◆ **COLLECTED MATERIAL**:
********************
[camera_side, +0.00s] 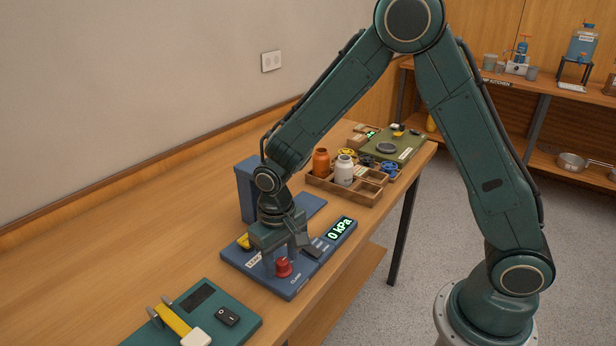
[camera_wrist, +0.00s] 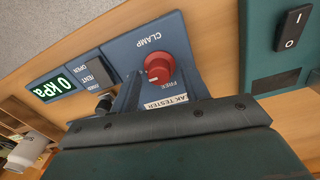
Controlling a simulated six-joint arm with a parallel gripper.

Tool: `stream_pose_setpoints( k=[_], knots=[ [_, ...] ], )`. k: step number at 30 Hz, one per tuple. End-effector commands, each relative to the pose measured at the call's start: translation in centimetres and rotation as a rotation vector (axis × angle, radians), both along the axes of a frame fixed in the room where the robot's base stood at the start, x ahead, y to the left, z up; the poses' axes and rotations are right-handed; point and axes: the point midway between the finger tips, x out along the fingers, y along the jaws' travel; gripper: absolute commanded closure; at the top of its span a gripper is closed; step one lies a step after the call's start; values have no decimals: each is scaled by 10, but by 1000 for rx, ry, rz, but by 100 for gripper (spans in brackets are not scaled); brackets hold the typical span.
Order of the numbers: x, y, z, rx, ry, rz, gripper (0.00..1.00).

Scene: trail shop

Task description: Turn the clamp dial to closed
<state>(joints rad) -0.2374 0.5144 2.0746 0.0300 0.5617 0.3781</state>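The red clamp dial (camera_side: 283,268) sits near the front end of the blue leak tester panel (camera_side: 300,283). In the wrist view the dial (camera_wrist: 158,66) shows a pale mark on the side nearest the word FREE. CLAMP is printed on its other side. No closed label for the dial can be read. My gripper (camera_side: 282,262) points down over the dial. Its two fingers are apart, one on either side of the dial, with narrow gaps showing in the wrist view (camera_wrist: 160,68). I cannot tell how deep they reach.
A teal unit (camera_side: 250,325) with a rocker switch and a yellow-handled tool is in front. A wooden tray (camera_side: 347,192) with bottles stands behind. The tabletop on the left is clear.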

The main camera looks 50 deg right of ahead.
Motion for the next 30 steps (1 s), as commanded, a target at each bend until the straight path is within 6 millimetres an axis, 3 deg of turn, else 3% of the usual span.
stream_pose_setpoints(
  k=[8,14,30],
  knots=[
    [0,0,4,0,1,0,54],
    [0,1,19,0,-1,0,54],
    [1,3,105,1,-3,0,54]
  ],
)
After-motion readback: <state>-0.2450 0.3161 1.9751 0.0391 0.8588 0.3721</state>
********************
◆ **WHAT THIS TASK INVOLVES**: From the first line above down to the line with "Controlling a simulated", reproduce every line and no others, omitting pictures.

◆ **THE RESULT**:
[camera_side, +0.00s] 
[camera_wrist, +0.00s] 
Controlling a simulated six-joint arm with a parallel gripper.

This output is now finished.